- Sequence of events:
- the gump community finally gives up on really “cleanly” integrating maven 2.
- I fix the excalibur website build.
- Martijn writes he finds using maven for release engineering to be sensible.
- I remember trying to bootstrap maven 2.
- I remember what was wrong with maven 1.
- I write this blog post.
A repeatable build is a build which you can re-run multiple times using the same source and the same commands, and that then results in exactly the same build output time and time again. The capability to do repeatable builds is an important cornerstone of every mature release management setup.
Of course, lots of people use some silly much more limited definition of a repeatable build, and are happy as long as “all tests pass”.
Getting to repeatable builds is nearly impossible for mere mortals using maven 1 (heck, maven 1 out of the box doesn’t even work anymore, since the ibiblio repository was changed in a way that causes maven 1 to break), and it is still prohibitively difficult with maven 2.
Of course, the people that do repeatable builds really well tend to create big all-encompassing solutions that are really hard to use with the tools used in real life, and they only really help you when you either do not have a gazillion dependencies, or you do the SCM for all your dependencies, too. For the average java developer, that all breaks down when you find out you can’t quite bootstrap the sun JDK very well, or are missing some other bit of important ‘source’.

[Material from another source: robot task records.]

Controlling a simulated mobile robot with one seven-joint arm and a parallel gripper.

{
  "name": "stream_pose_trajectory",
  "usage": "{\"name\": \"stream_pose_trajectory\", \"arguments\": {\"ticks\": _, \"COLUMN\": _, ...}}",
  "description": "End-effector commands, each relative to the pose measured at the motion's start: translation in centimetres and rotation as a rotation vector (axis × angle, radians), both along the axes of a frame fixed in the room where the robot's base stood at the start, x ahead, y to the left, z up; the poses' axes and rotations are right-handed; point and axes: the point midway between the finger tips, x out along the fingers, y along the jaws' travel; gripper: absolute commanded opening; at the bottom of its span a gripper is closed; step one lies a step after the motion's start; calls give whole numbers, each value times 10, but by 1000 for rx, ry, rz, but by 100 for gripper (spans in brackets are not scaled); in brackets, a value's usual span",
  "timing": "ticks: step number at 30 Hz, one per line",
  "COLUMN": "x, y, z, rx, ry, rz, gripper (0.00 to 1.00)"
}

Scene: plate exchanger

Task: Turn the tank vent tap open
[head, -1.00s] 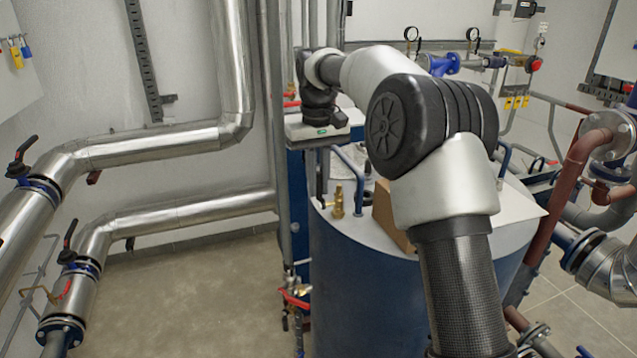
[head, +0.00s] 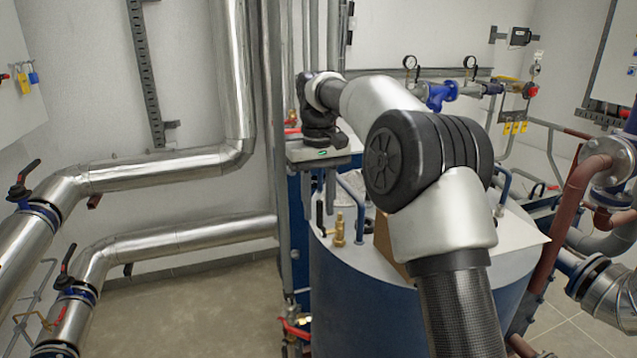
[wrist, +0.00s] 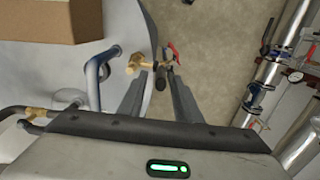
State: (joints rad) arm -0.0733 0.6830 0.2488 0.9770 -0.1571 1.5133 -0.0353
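The tank vent tap (head: 340,230) is a brass fitting standing on the left rim of the blue tank's pale lid (head: 370,240). In the wrist view the brass tap (wrist: 135,64) sits at the lid's edge, with a dark lever end (wrist: 160,80) to its right. My gripper (head: 320,205) points down just left of and above the tap. In the wrist view its two fingers (wrist: 157,76) are apart, and the dark lever end appears between their tips. I cannot tell whether the fingers touch it. Nothing is gripped.
A brown box (head: 383,232) stands on the lid right of the tap. A red-handled valve (head: 294,328) sits lower, left of the tank. Silver pipes (head: 160,170) run along the left wall. Floor there is clear.

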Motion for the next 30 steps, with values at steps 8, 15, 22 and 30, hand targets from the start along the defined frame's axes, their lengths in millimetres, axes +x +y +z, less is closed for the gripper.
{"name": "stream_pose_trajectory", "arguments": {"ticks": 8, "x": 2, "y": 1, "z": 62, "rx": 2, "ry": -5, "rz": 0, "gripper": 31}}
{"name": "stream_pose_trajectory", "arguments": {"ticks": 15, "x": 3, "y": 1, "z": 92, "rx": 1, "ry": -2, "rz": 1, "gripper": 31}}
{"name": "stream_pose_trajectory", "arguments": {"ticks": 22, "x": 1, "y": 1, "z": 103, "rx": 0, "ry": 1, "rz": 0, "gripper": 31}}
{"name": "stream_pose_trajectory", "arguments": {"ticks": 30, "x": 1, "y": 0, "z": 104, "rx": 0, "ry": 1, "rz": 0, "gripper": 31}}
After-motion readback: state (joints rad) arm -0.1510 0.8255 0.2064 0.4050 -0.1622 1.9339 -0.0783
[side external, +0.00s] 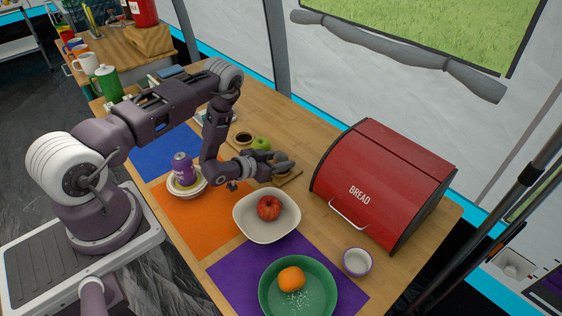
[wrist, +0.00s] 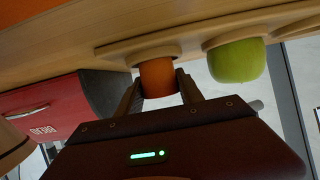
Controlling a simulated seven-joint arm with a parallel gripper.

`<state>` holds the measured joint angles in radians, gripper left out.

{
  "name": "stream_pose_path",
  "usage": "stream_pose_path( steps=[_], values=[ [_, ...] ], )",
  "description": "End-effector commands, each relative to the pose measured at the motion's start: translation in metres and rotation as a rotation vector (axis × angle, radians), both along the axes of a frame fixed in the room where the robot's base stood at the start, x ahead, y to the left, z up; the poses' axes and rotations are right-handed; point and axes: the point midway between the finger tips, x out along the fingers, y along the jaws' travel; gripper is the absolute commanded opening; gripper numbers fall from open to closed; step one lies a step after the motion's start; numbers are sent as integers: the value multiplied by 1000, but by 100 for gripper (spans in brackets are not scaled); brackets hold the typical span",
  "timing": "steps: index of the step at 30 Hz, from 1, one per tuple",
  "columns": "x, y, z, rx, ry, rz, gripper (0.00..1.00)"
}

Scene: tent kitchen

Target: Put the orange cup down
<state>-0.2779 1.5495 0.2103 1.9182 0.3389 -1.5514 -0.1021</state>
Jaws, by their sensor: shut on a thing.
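The orange cup (wrist: 158,76) is between the two fingers of my gripper (wrist: 158,88) in the wrist view. My gripper is shut on it from the sides. The cup's end is at or very close to a wooden board (wrist: 190,38); I cannot tell whether it touches. In the side external view, my gripper (side external: 281,164) is low over the board (side external: 291,177), next to a green apple (side external: 261,144). The cup is hidden there by the fingers. The apple also shows in the wrist view (wrist: 236,60), beside the cup.
A red bread box (side external: 375,180) stands right of my gripper. A white bowl with a red apple (side external: 269,208) is in front. A green bowl (side external: 322,302) holds an orange. A purple can (side external: 181,166) stands in a bowl at left. A dark-filled dish (side external: 243,138) is behind.

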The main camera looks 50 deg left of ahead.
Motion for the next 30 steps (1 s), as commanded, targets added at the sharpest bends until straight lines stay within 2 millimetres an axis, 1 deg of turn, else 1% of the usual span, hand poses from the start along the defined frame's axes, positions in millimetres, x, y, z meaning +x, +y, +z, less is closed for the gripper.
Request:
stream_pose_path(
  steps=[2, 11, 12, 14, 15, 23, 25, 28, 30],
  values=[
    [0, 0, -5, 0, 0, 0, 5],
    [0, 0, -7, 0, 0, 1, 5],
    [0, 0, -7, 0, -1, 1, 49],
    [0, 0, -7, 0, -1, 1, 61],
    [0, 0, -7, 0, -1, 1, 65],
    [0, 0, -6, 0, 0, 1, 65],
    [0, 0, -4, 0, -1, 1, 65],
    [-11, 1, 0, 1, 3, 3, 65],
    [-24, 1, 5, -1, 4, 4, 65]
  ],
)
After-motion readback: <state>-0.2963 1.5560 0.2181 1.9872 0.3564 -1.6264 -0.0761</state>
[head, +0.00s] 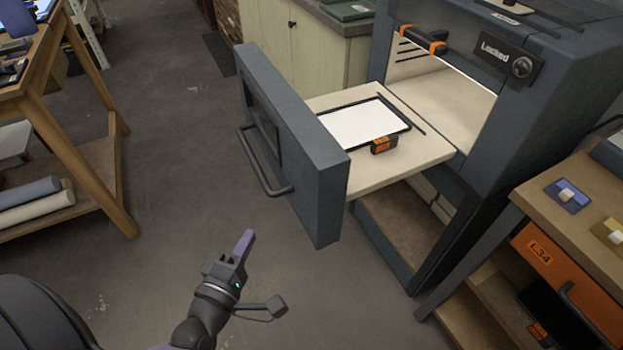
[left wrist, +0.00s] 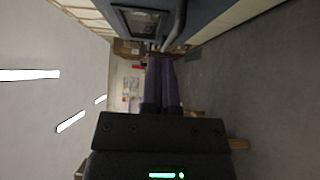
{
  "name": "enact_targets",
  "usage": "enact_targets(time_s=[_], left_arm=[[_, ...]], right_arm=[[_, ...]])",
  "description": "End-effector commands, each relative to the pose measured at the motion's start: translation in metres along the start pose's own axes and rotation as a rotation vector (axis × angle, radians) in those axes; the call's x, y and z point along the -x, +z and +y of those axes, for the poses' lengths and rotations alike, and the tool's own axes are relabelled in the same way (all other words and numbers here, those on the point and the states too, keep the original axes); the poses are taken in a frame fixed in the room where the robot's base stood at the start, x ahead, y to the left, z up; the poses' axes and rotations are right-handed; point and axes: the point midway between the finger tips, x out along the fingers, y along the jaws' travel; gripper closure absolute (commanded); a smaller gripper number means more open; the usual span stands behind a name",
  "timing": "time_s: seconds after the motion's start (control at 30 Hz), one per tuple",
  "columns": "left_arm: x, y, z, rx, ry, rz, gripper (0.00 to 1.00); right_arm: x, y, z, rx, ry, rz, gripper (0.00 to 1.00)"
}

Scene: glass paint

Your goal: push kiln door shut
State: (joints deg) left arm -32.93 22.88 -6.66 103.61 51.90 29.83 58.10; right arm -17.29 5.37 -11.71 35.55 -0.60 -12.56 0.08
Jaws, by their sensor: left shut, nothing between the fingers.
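The kiln (head: 395,240) is a dark blue-grey cabinet at the right of the head view, with a "Locked" plate. Its drawer-like door (head: 325,190) stands pulled out to the left, with a pale shelf (head: 350,170) behind it. A dark bar handle (head: 262,175) runs along the door's outer face. On the shelf lie a white sheet in a black frame (head: 362,125) and an orange-and-black block. My left gripper (head: 245,243) is shut and empty, below and left of the door, apart from it. The left wrist view shows the door (left wrist: 150,22) and the shut fingers (left wrist: 161,80).
A wooden rack (head: 110,200) with rolls stands at the left. A workbench (head: 565,185) with an orange drawer (head: 560,265) stands at the lower right. A cream cabinet (head: 290,45) stands behind the kiln door. The grey floor left of the door is clear.

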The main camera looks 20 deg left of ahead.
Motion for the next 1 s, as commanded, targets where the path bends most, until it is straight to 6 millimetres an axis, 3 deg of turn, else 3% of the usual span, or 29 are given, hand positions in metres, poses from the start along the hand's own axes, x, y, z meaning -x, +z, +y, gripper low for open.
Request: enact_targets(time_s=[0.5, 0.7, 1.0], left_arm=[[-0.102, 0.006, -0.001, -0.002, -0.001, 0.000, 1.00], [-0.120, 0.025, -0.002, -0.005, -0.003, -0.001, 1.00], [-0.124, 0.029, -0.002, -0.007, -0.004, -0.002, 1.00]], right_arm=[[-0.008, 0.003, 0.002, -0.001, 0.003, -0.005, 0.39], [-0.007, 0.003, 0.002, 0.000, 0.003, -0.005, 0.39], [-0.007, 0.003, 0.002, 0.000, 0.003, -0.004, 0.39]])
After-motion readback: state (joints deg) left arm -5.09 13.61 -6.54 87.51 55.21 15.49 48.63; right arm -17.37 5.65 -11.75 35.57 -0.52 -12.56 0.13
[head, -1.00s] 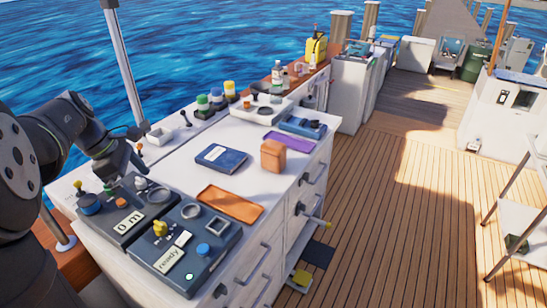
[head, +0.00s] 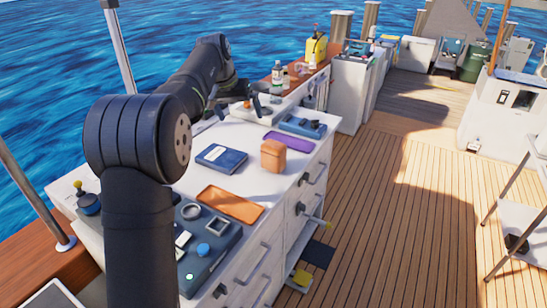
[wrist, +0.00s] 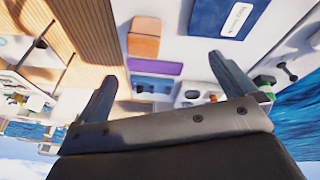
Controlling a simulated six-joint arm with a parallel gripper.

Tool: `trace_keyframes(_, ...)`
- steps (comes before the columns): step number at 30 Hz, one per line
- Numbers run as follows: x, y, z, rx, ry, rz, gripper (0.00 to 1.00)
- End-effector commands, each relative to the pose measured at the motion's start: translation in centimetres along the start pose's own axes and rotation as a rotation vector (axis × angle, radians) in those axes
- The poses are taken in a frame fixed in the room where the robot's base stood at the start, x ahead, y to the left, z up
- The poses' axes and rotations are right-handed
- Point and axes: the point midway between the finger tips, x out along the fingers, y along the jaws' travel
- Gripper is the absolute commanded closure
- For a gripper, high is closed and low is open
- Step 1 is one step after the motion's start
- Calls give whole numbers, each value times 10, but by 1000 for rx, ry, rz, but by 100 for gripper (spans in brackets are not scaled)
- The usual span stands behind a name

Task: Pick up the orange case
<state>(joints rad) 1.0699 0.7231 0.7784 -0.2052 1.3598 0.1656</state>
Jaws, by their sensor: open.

Don’t get me wrong. Maven can be a very useful tool. Moreover, in practice, if you do large-scale java, you simply tend to run into maven at some point, and as a release engineer you cannot always do much about that. You must simply realize that when you’re doing release engineering based around maven, that is only sensible if you still really, really pay lots of attention to what you’re doing. Like running maven in offline mode for official builds. And wiping your local repository before you build releases. And keeping archived local repositories around with your distributions. And such and so forth.
Not paying attention or not thinking these kinds of tricky release engineering things through just isn’t very sensible, not when you’re doing so-called enterprise stuff where you might have to re-run a build 3 years after the fact. You cannot afford to count on maven to just magically do the right thing for you. Historically and typically, it doesn’t, at least not quite.